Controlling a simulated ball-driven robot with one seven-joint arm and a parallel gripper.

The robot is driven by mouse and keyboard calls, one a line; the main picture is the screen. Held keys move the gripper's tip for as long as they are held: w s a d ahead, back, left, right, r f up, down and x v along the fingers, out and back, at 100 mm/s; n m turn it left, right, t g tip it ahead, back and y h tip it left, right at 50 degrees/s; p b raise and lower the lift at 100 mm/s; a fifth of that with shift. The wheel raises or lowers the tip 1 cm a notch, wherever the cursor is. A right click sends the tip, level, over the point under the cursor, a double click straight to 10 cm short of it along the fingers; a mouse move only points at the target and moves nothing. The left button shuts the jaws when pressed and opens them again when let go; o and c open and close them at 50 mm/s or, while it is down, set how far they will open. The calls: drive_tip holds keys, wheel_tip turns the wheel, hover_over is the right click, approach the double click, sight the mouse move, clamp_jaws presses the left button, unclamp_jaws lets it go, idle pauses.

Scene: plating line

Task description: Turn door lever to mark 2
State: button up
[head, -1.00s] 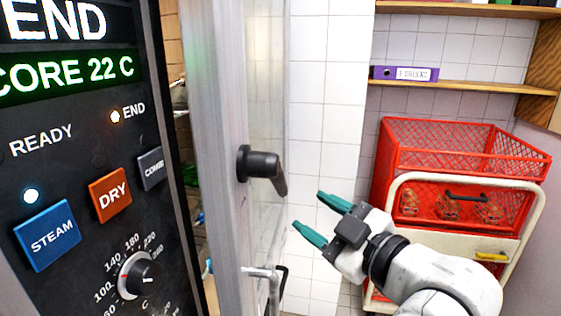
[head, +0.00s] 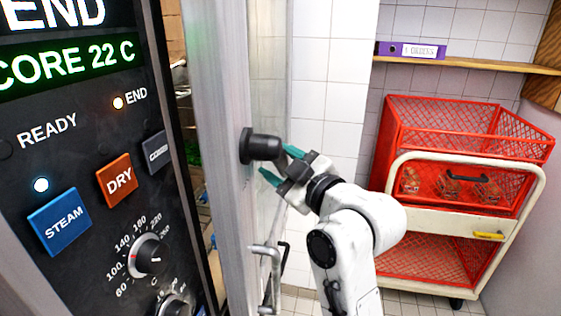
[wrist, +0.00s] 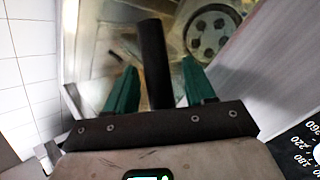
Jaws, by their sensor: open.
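The black door lever (head: 262,147) sticks out from the edge of the door, which stands open beside the control panel. In the wrist view the lever's dark handle (wrist: 154,62) lies between the two green fingers, with a gap on each side. My gripper (head: 279,164) is open, with its fingertips at the lever. Part of the lever's handle is hidden behind the fingers in the head view. The mark 2 cannot be made out in either view.
The control panel (head: 95,150) with its buttons and dials is at the left. A metal handle (head: 268,262) sits lower by the door. A red mesh cart (head: 455,180) stands at the right. A purple binder (head: 411,50) lies on a wall shelf.

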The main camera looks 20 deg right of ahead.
--- --- ---
* Request
Identify the lines that contain the string "robot", and copy every one of them.

* Written answer
Controlling a simulated ball-driven robot with one seven-joint arm and a parallel gripper.
The robot is driven by mouse and keyboard calls, one a line; the main picture is the screen. Held keys move the gripper's tip for as long as they are held: w s a d ahead, back, left, right, r f up, down and x v along the fingers, out and back, at 100 mm/s; n m turn it left, right, t g tip it ahead, back and y h tip it left, right at 50 degrees/s; p b raise and lower the lift at 100 mm/s; a fifth of that with shift. The wheel raises or lowers the tip 1 cm a notch, wherever the cursor is. A right click sends the tip, level, over the point under the cursor, a double click straight to 10 cm short of it along the fingers; a mouse move only points at the target and moves nothing. The left button shuts the jaws when pressed and opens them again when let go; o and c open and close them at 50 mm/s or, while it is down, set how far they will open. The calls: drive_tip holds keys, wheel_tip turns the wheel, hover_over is the right click, approach the double click, sight the mouse move, clamp_jaws presses the left button, unclamp_jaws lets it go, idle pauses.

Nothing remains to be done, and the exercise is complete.